++++ Dataset section

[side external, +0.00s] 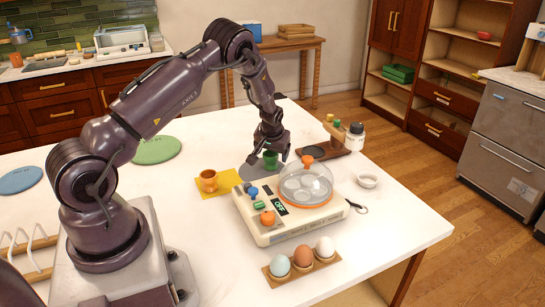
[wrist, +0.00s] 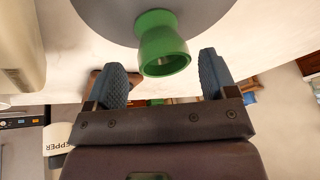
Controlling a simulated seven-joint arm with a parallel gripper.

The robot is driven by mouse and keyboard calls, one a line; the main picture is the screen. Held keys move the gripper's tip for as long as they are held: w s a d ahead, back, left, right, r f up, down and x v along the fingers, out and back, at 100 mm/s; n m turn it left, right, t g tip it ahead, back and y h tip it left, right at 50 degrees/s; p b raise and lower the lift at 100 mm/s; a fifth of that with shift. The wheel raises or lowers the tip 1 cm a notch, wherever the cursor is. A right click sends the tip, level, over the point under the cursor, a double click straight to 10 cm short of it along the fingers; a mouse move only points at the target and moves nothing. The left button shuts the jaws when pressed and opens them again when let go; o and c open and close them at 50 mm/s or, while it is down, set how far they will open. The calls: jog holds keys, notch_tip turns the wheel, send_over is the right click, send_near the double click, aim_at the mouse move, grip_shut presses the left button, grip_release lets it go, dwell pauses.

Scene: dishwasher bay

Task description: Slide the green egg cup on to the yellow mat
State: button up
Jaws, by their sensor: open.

++++++++

Every line from the line containing "Scene: dishwasher bay" to the last line of the material above must be repeated exactly, and no other line.

Scene: dishwasher bay

Task description: Slide the green egg cup on to the yellow mat
State: button up
Jaws, by their sensor: open.

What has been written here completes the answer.